Even within this avant-garde tradition, even within a context where the video diaries of Kuchar and the likes were self-narrated or had much to do with personal history, Sullivan’s auto-reflexive use of the camera stands out as somewhat unusual. The artist himself is very much aware of it, often commenting on how people may look at him and his camera as if he “was crazy”. Sullivan’s gesture of turning the camera upon himself and talking to it as if there was an audience on the other side – his constant frustrations of “Why doesn’t everyone turn the camera around” suggest it is all but a no-brainer – seems to have been answered only about 30 or 40 years later, with the vlog-style video practices of today. Unlike the more widespread practice where the author comes through as an off-screen voice or as a glimpse caught in the mirror, Sullivan’s constant presence within the shot, often filming on the move as he interacts with his surroundings, friends, or beloved dog, are not so much a reflective, subjective diary point-of-view as they are a kind of video-verité cinema reporting on direct experience.
From Pride parades to club performances, domestic settings, chats with his friend – and favourite subject – Christina Superstar at the Chelsea Hotel, then mourning her death, Dancing in the Light picks up on Sullivan’s understanding of the video camera as a kind of perpetual companion, more of an aide-vivre than an aide-memoire. As Petríková extracts them from his archive, Sullivan’s videos do not operate under the psychological (psyche-related) or memory-centric questions of the video artists of his time, but anchor themselves in bits of mundane life – ordering hamburgers, complaining about friends not inviting him to parties, shots from the passenger seat, one last tape filmed as casually as possible, just as Sullivan returns home from the beach.

© Dancing in the Light (Julie Petríková, 2025)
By selecting these specific moments after rummaging through the videographer’s tapes, Petríková is careful to highlight one key insight into Sullivan’s practice. Having one night passed the video recorder to his friend, he gazes back into the camera, with the image distorted around its edges and the zoom bringing everything towards an abstract blur: his videos are not reality, says Sullivan, but, instead, pieces from which reality can be reconstructed. As he muses over their deforming fish-eyed effect and heavy pixelation, Sullivan concludes his tapes are “undiluted information”, but crucially not reality itself – implying he is not a documentarian, but something else entirely. Despite centering on Sullivan’s friendship with Christina, Petríková’s film is not as interested in the downtown life captured by the artist, but in these moments of self awareness and medium awareness when Sullivan reflects on his practice and on what was still an idiosyncratic manner of interacting with the camera, often finding it somewhat silly that other people don’t do it more.

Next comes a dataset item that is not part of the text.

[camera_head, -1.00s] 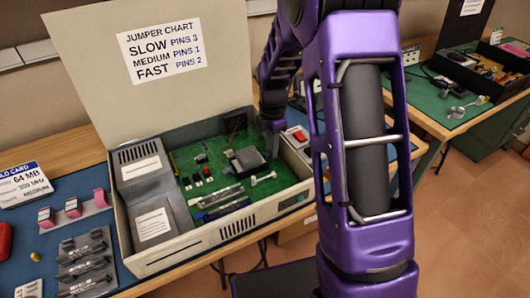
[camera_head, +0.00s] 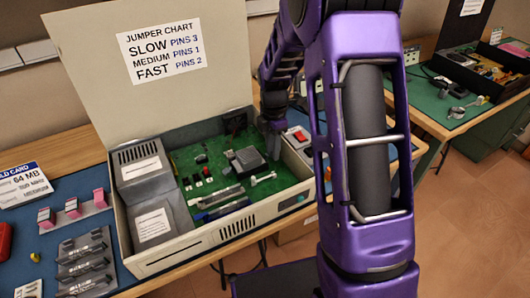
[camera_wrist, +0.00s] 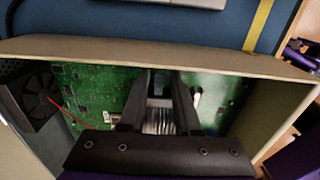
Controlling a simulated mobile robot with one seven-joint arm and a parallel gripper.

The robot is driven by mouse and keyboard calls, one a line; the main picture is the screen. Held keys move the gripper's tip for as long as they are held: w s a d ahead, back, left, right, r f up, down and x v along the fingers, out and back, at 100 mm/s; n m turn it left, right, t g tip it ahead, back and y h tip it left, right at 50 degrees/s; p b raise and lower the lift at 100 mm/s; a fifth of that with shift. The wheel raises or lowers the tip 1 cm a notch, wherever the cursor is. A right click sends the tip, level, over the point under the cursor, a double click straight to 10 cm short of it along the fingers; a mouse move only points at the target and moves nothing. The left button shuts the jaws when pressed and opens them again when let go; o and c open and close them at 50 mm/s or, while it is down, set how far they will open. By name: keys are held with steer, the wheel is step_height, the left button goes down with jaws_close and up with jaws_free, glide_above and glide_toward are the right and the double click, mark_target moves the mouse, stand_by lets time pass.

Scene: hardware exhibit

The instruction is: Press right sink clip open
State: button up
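The heat sink (camera_head: 247,160) is a grey block on the green circuit board inside the open computer case. In the wrist view its ribbed metal (camera_wrist: 158,124) shows between my fingers. My gripper (camera_head: 273,150) points down at the sink's right side, close to it; I cannot tell whether it touches. In the wrist view my gripper (camera_wrist: 163,82) has its two dark fingers apart, with no object clearly held. A pale lever (camera_head: 263,179) lies just right and in front of the sink, perhaps the right clip. The fingers partly hide the clip area.
The case's front wall (camera_head: 225,228) and raised lid (camera_head: 150,85) bound the work area. A grey drive unit (camera_head: 145,180) fills the case's left side. Memory sticks (camera_head: 222,208) lie near the front. A red switch (camera_head: 301,136) stands outside on the right.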

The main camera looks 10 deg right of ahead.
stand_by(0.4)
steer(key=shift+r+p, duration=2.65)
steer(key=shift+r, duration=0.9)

It is inevitable, however, for a film like Dancing in the Light not to collapse under the weight of its larger archive, in this case 1800+ hours of tape material, readily available on the internet via the YouTube channel 5ninthavenueproject. As much as it refocuses discourse on the tools of representation and on Sullivan’s relationship with the camera, thus emphasising his credibility as a videomaker, Petríková’s 20-minute selection of moments runs the risk of feeling like a teaser for the complete archive. Condensation, albeit necessary for the format, seems rather unfortunate for an individual as cheeky and loquacious as Sullivan – one particularly keen to let reality flow in front of the camera and hardly flustered by dead time and unspectacular moments. Dancing in the Light achieves its mission as an introduction to and reappraisal of Sullivan, but going through his extensive tapes provides the more unabridged experience, one truer to that sentiment of undiluted information he often appreciated about the video camera.
This recentering on medium awareness – save for a few divagations with Christina, some moments featuring Warhol and RuPaul, and fragments of one Pride parade – also leaves out the artist’s important standing as in-house historiographer of the underground. Petríková catches Sullivan referring to himself as “the most convenient thing there is”, and while it’s true that much of his practice centred on his own body and persona as a mediator of realities (as would that of a vlogger), his status as a direct witness and celebrator of downtown New York doesn’t transpire as much as one would hope. Anchoring the film in Sullivan’s relationship with Christina Superstar and their familiar meetings at the Chelsea Hotel offers cohesion to Petríková’s film, but it ends up describing a transgressive community only partially and superficially, with other figures from the same scene appearing only in short, fleeting montages. There is the argument that to include images of better known figures of 1980s New York might have divested attention from Sullivan – to a contemporary Drag Race-era audience, it would be hard for a film looking into Ru Paul’s rise to fame not to make that its primary selling point. Yet, by avoiding these early fame days of some notable queer icons, Dancing in the Light rather neglects the value of Nelson Sullivan’s tapes as a one of a kind, direct, and rarely seen account of an era, and as important pieces of queer and LGBTQI+ history.
In part, it is true that this fleetingness of the club experiences and of eye-catching performances is also Dancing in the Light’s strongest appeal. By avoiding what is evidently extraordinary, Petríková shows its behind the scenes, a mundanity of the underground, a humane ordinariness that goes against what society and the status-quo has deemed outcasts to be. But it’s worth comparing a film like Petríková’s to one like Lesley Loksi Chan’s very recent Lloyd Wong, Unfinished (2025), which also treads the same themes of video, queerness and self-representation. By reworking a found archive of a Canadian gay and AIDS activist, Chan crucially considers Wong a co-author of her film, and positions her work in relation to a furthering of the archive and to a kind of queer, communitary responsibility. Wong doesn’t take the archive for granted or as a pool of creative stock – as a lot of contemporary found footage filmmaking tends to do – but, through revealing her research and her notes, she carefully questions what archival practice should do when confronted with a legacy. Picking up on Sullivan’s own problematization of his practice, Dancing in the Light offers some valuable insight into the videographer’s relationship with the camera and the camera’s relationship with the self, but it misses out on a communitary, legacy-like aspect that is inherently tied to Sullivan’s historical standing within the New York underground.